PROBLEM TO WORK ON
Restate each entry word for word, leaving nothing out.

Entries from a robot dataset
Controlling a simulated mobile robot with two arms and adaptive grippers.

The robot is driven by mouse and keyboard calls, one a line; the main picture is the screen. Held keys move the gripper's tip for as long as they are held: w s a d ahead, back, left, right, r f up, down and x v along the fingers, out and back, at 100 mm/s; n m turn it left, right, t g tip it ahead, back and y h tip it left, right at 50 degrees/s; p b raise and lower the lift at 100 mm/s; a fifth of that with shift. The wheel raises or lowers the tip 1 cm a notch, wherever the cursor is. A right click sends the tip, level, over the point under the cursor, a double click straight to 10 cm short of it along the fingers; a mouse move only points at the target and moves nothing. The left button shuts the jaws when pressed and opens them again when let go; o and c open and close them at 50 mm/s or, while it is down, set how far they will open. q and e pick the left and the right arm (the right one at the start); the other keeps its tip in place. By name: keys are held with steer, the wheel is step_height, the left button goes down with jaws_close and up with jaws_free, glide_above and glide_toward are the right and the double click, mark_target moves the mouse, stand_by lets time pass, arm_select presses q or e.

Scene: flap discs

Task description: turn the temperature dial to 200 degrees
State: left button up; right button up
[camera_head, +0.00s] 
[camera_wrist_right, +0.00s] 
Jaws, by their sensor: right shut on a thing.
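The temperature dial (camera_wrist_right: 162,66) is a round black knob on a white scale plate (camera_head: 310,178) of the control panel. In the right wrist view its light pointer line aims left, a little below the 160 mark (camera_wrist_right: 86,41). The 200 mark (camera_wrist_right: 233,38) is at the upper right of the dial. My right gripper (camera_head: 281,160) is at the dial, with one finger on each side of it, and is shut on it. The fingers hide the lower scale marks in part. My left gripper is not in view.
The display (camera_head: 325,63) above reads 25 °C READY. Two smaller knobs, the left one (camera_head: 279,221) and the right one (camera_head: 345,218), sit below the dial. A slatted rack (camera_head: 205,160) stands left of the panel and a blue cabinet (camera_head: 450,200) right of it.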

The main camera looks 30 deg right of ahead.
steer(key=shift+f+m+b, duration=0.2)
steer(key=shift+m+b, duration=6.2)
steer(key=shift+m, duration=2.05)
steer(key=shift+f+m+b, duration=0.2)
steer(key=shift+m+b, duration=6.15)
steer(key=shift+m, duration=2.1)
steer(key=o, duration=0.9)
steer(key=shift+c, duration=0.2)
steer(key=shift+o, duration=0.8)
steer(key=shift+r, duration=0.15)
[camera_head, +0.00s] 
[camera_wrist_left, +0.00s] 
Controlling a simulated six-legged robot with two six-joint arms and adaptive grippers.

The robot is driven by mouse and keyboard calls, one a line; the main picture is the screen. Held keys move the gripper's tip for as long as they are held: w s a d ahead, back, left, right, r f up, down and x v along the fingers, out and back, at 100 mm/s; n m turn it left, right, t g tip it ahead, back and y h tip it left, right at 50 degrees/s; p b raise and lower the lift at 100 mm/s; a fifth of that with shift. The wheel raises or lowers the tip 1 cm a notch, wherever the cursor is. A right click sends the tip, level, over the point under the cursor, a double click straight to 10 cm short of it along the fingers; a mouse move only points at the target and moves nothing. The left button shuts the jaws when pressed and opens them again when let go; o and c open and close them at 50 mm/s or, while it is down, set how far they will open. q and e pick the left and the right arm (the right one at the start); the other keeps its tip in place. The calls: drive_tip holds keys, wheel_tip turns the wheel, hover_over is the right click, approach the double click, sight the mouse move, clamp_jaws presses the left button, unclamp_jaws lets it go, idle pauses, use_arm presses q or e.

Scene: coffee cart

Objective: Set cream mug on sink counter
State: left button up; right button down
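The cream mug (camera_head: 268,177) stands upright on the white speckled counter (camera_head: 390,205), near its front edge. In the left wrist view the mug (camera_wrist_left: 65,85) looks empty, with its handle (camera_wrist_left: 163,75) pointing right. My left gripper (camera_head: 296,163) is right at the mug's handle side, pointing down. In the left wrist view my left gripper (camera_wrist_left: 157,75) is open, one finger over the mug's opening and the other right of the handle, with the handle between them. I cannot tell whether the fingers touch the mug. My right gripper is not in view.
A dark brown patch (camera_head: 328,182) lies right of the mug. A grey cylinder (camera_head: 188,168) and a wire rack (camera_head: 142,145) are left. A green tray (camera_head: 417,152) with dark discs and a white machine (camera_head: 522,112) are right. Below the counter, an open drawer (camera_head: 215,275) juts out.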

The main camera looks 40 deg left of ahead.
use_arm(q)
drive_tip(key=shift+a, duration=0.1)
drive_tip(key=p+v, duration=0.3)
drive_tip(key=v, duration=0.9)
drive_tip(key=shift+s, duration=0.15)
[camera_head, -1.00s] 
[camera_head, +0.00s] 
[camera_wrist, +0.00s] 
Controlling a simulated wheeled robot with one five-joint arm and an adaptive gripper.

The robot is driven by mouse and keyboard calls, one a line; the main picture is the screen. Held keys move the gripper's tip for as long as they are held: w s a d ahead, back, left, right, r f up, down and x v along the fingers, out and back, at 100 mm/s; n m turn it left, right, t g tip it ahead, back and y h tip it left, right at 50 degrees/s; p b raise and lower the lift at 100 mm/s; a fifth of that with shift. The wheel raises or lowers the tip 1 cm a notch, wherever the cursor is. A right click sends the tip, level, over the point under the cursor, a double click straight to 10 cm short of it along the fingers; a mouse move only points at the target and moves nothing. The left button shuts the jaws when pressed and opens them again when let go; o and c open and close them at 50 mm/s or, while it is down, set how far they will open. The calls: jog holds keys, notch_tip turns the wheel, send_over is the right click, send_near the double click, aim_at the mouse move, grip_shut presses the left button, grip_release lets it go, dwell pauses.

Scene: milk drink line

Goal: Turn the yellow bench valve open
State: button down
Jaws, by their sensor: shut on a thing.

SOLUTION FOR THIS TASK
Controlling a simulated mobile robot with two arms and adaptive grippers.

The robot is driven by mouse and keyboard calls, one a line; the main picture is the screen. Held keys move the gripper's tip for as long as they are held: w s a d ahead, back, left, right, r f up, down and x v along the fingers, out and back, at 100 mm/s; n m turn it left, right, t g tip it ahead, back and y h tip it left, right at 50 degrees/s; p b raise and lower the lift at 100 mm/s; a fifth of that with shift. The wheel raises or lowers the tip 1 cm a notch, wherever the cursor is. A right click sends the tip, level, over the point under the cursor, a double click straight to 10 cm short of it along the fingers; a mouse move only points at the target and moves nothing. The left button shuts the jaws when pressed and opens them again when let go; o and c open and close them at 50 mm/s or, while it is down, set how far they will open. q and e pick the left and the right arm (the right one at the start); the other keeps its tip in place. By name: keys are held with steer, the wheel is step_height, the left button goes down with jaws_close and up with jaws_free, glide_above and glide_toward are the right and the double click, mark_target moves the mouse, stand_by lets time pass, arm_select presses q or e.

Scene: flap discs

Task description: turn the temperature dial to 200 degrees
State: left button up; right button up
[camera_head, +0.00s] 
[camera_wrist_right, +0.00s] 
Jaws, by their sensor: right shut on a thing.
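The temperature dial (camera_wrist_right: 162,66) is a round black knob on a white scale plate (camera_head: 310,178) of the control panel. In the right wrist view its light pointer line aims left, a little below the 160 mark (camera_wrist_right: 86,41). The 200 mark (camera_wrist_right: 233,38) is at the upper right of the dial. My right gripper (camera_head: 281,160) is at the dial, with one finger on each side of it, and is shut on it. The fingers hide the lower scale marks in part. My left gripper is not in view.
The display (camera_head: 325,63) above reads 25 °C READY. Two smaller knobs, the left one (camera_head: 279,221) and the right one (camera_head: 345,218), sit below the dial. A slatted rack (camera_head: 205,160) stands left of the panel and a blue cabinet (camera_head: 450,200) right of it.

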The main camera looks 30 deg right of ahead.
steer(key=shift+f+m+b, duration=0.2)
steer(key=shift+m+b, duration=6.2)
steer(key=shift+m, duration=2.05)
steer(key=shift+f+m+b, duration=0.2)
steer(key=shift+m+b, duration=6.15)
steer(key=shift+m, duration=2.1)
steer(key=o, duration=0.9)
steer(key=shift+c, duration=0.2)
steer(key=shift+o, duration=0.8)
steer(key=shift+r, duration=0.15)
[camera_head, +0.00s] 
[camera_wrist_left, +0.00s] 
Controlling a simulated six-legged robot with two six-joint arms and adaptive grippers.

The robot is driven by mouse and keyboard calls, one a line; the main picture is the screen. Held keys move the gripper's tip for as long as they are held: w s a d ahead, back, left, right, r f up, down and x v along the fingers, out and back, at 100 mm/s; n m turn it left, right, t g tip it ahead, back and y h tip it left, right at 50 degrees/s; p b raise and lower the lift at 100 mm/s; a fifth of that with shift. The wheel raises or lowers the tip 1 cm a notch, wherever the cursor is. A right click sends the tip, level, over the point under the cursor, a double click straight to 10 cm short of it along the fingers; a mouse move only points at the target and moves nothing. The left button shuts the jaws when pressed and opens them again when let go; o and c open and close them at 50 mm/s or, while it is down, set how far they will open. q and e pick the left and the right arm (the right one at the start); the other keeps its tip in place. The calls: drive_tip holds keys, wheel_tip turns the wheel, hover_over is the right click, approach the double click, sight the mouse move, clamp_jaws presses the left button, unclamp_jaws lets it go, idle pauses, use_arm presses q or e.

Scene: coffee cart

Objective: Set cream mug on sink counter
State: left button up; right button down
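The cream mug (camera_head: 268,177) stands upright on the white speckled counter (camera_head: 390,205), near its front edge. In the left wrist view the mug (camera_wrist_left: 65,85) looks empty, with its handle (camera_wrist_left: 163,75) pointing right. My left gripper (camera_head: 296,163) is right at the mug's handle side, pointing down. In the left wrist view my left gripper (camera_wrist_left: 157,75) is open, one finger over the mug's opening and the other right of the handle, with the handle between them. I cannot tell whether the fingers touch the mug. My right gripper is not in view.
A dark brown patch (camera_head: 328,182) lies right of the mug. A grey cylinder (camera_head: 188,168) and a wire rack (camera_head: 142,145) are left. A green tray (camera_head: 417,152) with dark discs and a white machine (camera_head: 522,112) are right. Below the counter, an open drawer (camera_head: 215,275) juts out.

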The main camera looks 40 deg left of ahead.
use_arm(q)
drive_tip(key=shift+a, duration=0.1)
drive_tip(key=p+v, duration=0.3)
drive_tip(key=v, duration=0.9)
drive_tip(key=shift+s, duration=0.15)
[camera_head, -1.00s] 
[camera_head, +0.00s] 
[camera_wrist, +0.00s] 
Controlling a simulated wheeled robot with one five-joint arm and an adaptive gripper.

The robot is driven by mouse and keyboard calls, one a line; the main picture is the screen. Held keys move the gripper's tip for as long as they are held: w s a d ahead, back, left, right, r f up, down and x v along the fingers, out and back, at 100 mm/s; n m turn it left, right, t g tip it ahead, back and y h tip it left, right at 50 degrees/s; p b raise and lower the lift at 100 mm/s; a fifth of that with shift. The wheel raises or lowers the tip 1 cm a notch, wherever the cursor is. A right click sends the tip, level, over the point under the cursor, a double click straight to 10 cm short of it along the fingers; a mouse move only points at the target and moves nothing. The left button shuts the jaws when pressed and opens them again when let go; o and c open and close them at 50 mm/s or, while it is down, set how far they will open. The calls: jog holds keys, notch_tip turns the wheel, send_over is the right click, send_near the double click, aim_at the mouse move, grip_shut presses the left button, grip_release lets it go, dwell pauses.

Scene: milk drink line

Goal: Turn the yellow bench valve open
State: button down
Jaws, by their sensor: shut on a thing.

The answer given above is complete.